Despite diminished endowments and decreased donor and public support undermining the finances of historically Black colleges and universities (HBCUs) this past year, Black schools can pursue a number of strategies to restore their fiscal health, a panel of business and investment professionals told Black college leaders at the annual HBCU Week conference in Washington, D.C. During the Monday workshop, “Methods to Strengthen Fiscal Capacity,” experts told some 50 Black college officials that HBCUs can survive and thrive despite the economic downturn that plunged the nation into a deep recession late last year.
William F. Jarvis, a panelist and managing director of the Commonfund Institute, said HBCU endowments suffered catastrophically with them falling on average from 28 percent to 30 percent during the past academic school year. He noted that when endowments gifts are down, campuses rein in their spending. Commonfund has a long history working with HBCU and HBCU organizations.
“Gifts can make a difference,” Jarvis said.
Panelist James C. Bates, the president and chief executive officer of the New York-based Destination Hotel Partners, LLC., said HBCUs have tremendous potential as business partners of companies that can invest in the campuses the schools occupy.

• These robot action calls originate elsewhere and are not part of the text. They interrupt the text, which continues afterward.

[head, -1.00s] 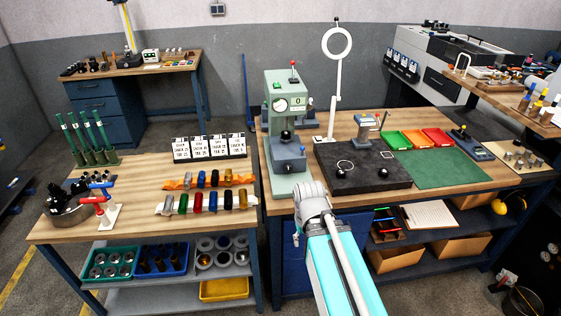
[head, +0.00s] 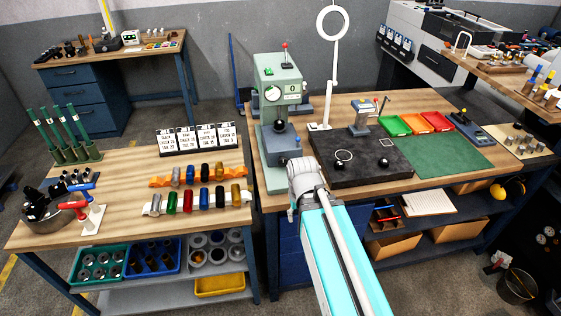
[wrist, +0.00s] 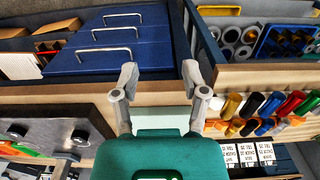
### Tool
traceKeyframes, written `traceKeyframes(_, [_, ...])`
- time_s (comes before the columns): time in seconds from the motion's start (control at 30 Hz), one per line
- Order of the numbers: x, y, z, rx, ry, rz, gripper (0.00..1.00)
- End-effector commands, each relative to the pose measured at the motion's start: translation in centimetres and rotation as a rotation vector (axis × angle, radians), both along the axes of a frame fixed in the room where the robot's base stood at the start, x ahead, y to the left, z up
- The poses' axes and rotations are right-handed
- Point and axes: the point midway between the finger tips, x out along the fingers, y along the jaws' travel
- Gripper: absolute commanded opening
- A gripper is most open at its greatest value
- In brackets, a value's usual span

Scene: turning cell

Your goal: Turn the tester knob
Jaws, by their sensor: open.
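In the head view, my wrist is at the bench front, below and right of the tester; my fingers are hidden there.
Coloured trays (head: 415,122) stand on the right.

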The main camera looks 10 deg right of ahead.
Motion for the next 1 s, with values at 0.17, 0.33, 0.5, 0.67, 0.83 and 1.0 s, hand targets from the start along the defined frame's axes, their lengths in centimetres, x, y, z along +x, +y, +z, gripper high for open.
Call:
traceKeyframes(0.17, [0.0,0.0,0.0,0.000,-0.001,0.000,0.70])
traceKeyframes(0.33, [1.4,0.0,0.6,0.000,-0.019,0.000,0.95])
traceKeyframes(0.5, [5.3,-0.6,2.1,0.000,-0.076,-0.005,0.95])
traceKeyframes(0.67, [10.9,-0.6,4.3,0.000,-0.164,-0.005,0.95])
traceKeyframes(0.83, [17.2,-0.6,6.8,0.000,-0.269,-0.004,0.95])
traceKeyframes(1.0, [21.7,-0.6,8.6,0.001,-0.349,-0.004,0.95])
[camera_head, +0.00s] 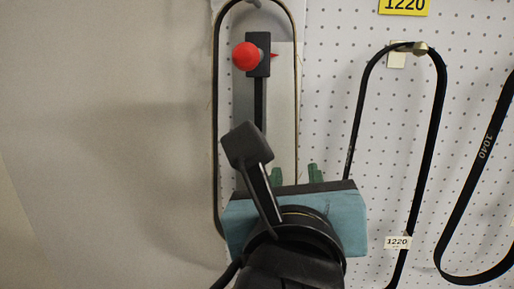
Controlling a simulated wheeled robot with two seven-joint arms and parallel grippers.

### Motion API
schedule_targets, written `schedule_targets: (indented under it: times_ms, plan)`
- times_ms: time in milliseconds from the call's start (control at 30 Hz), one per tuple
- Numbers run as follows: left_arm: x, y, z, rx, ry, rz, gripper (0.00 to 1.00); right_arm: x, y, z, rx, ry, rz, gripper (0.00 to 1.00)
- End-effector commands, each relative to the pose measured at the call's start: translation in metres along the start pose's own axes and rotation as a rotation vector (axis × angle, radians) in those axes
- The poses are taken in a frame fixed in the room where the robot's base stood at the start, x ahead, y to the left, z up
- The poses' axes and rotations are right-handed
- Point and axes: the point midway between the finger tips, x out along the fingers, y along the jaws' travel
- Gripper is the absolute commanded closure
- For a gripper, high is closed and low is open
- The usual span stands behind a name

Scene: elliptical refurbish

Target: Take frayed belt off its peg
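A narrow dark belt (216,110), with fine loose threads along its edge, hangs in a long loop on the left; I take it for the frayed belt. Its top reaches the upper picture edge near a peg (254,3). My left gripper (295,175), with a teal body and green fingertips, is in front of the loop's lower part. The fingertips are apart, and the belt's right strand runs down between them in the picture. I cannot tell whether they touch it. My gripper hides part of the loop's bottom. My right gripper is not in view.
Inside the loop is a grey plate (282,95) with a black bar and red knob (245,56). To the right, a black belt (437,110) hangs on a peg (420,48) with 1220 labels. Another belt marked 1040 (487,145) hangs at the right edge. The left wall is bare.

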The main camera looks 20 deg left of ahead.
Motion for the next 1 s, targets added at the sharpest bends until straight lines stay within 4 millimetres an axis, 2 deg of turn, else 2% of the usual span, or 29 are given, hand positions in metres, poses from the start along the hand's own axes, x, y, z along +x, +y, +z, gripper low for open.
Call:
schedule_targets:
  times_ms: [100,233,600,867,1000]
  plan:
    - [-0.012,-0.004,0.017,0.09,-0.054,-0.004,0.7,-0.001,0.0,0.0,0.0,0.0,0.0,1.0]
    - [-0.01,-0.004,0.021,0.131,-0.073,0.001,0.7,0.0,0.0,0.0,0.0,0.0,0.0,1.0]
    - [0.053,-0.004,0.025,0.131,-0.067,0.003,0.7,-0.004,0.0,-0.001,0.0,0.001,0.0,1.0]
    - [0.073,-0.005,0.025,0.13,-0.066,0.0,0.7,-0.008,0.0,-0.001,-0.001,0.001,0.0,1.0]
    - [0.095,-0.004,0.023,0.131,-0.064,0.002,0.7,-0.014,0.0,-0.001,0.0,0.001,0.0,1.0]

For example, Bates’ company develops hotels on college campuses around the U.S. and the company is currently partnering with four HBCUs on projects that are under development.

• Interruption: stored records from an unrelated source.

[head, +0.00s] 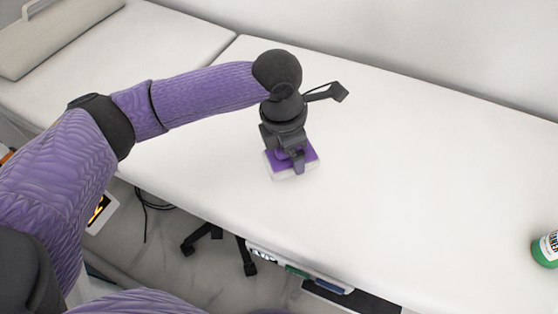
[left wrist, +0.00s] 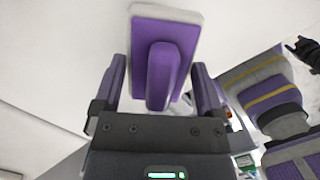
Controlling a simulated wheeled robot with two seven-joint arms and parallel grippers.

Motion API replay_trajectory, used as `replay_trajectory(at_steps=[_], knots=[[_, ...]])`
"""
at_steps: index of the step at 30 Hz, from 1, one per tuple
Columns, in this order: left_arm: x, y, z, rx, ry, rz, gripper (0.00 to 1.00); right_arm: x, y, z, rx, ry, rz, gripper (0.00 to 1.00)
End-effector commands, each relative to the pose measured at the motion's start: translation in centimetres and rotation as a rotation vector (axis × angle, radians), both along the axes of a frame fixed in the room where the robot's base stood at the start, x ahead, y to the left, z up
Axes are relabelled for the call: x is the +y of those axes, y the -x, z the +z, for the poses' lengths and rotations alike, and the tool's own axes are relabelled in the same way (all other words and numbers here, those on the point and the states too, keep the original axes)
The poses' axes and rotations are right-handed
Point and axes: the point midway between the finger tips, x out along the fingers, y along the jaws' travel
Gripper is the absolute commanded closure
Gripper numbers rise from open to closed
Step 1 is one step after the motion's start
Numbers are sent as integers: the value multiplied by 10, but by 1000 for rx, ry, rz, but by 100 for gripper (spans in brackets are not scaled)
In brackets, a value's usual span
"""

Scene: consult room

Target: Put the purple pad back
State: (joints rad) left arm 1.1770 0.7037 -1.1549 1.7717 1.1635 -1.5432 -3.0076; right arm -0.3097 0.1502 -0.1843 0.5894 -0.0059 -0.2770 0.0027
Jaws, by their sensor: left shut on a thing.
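The purple pad (head: 309,155) is a small block with a white underside and a purple top. A raised purple grip (left wrist: 163,72) stands on it in the left wrist view. My left gripper (head: 296,158) points down over the white couch and is shut on the pad's grip, with one finger on each side. The pad is at or just above the couch top; I cannot tell whether it touches. The gripper hides part of the pad in the head view. My right gripper is not seen in the head view.
The long white couch top (head: 420,190) is mostly clear. A green and white bottle (head: 546,248) is at the right edge. A grey cushion (head: 60,32) lies at the far left. Dark chair legs (head: 215,238) and a black cable (head: 145,205) show on the floor below the front edge.

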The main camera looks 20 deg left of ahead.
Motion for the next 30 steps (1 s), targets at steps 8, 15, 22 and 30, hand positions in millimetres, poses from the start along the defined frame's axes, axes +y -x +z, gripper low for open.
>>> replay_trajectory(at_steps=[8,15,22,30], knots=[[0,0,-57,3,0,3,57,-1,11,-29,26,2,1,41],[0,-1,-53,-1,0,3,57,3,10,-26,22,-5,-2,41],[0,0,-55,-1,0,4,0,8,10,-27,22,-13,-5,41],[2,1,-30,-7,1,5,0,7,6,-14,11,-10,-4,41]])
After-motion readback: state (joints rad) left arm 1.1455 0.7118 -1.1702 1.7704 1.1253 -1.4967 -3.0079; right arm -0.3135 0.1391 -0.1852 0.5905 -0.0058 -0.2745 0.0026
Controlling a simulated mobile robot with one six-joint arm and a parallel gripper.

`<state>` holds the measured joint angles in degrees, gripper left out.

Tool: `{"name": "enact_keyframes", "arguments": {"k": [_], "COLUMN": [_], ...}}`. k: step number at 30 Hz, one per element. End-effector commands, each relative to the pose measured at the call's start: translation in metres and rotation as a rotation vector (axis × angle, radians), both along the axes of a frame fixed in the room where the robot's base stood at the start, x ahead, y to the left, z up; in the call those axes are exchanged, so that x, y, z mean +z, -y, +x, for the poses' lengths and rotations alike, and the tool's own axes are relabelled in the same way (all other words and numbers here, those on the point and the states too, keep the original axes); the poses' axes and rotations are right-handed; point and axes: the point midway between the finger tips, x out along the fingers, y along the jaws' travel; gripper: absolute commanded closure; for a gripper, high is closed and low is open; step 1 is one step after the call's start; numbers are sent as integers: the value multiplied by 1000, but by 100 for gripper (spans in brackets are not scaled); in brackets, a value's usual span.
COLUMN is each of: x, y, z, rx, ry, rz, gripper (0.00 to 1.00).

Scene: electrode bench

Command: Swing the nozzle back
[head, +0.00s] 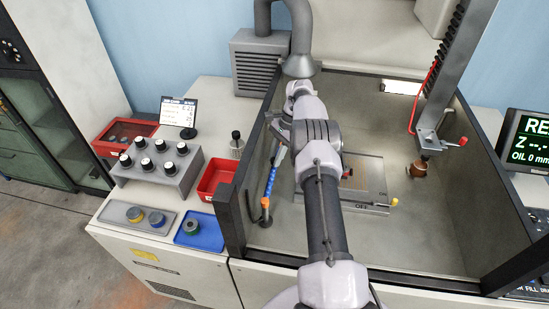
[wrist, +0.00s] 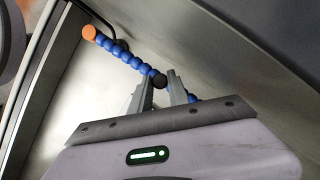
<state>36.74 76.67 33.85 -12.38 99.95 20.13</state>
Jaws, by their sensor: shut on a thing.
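The nozzle is a blue segmented hose (wrist: 122,55) with an orange tip (wrist: 89,33). It crosses the top of the wrist view, and the tip is at upper left. My gripper (wrist: 165,82) is shut on the hose near a dark segment, and the fingers hide part of it. More blue shows just right of the fingers. In the head view the blue hose (head: 271,181) hangs at the left side inside the tank, with its orange tip (head: 265,202) lowest. My arm covers much of the gripper there.
A flat plate fixture (head: 365,190) lies in the tank to the right of the nozzle. A column with a copper electrode (head: 418,169) stands farther right. The tank's dark left frame (head: 233,222) is close to the hose. Red bins and an electrode rack (head: 156,168) stand outside, left.

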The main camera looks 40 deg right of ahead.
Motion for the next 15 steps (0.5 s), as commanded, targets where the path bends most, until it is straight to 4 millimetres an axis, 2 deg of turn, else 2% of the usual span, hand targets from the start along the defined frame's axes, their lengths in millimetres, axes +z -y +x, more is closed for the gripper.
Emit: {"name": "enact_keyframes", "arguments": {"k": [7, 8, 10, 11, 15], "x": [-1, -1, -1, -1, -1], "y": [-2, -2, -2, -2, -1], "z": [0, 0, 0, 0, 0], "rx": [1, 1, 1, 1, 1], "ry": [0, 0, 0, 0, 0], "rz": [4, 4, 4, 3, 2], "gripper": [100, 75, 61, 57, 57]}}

Bates said through the joint partnership a campus–based hotel can generate millions of dollars for an institution. He said net income from campus hotels are split equally between Destination Hotel Partners and the host institution. Campus-based hotels also provide internships and culinary art programs for students.
“We’re here to support the schools and specifically HBCUs,” Bates said. “We want to be an integral part of your school. We stay in the deal. Think of it as an endowment.”
Bill Thomas, an audience member at the workshop and the associate vice president in the Office of Governmental Relations at Hampton University, said there needs to be more investment in HBCUs.
“If you don’t have capital, you don’t have anything,” said Thomas, a former banker.
Thomas said the solution to the problem is funding and fairness. He said when HBCUs lack sufficient endowments they are unable to have the financial flexibility to take advantage of growth opportunities. Despite the tough times exacerbated by diminished endowments, Thomas noted that HBCUs have largely benefitted from the Obama administration’s stimulus funding programs.
Having opened on Sunday, HBCU Week continues through Wednesday. More than 1,000 attendees representing the nation’s 103 HBCUs are registered to participate and learn about federal opportunities.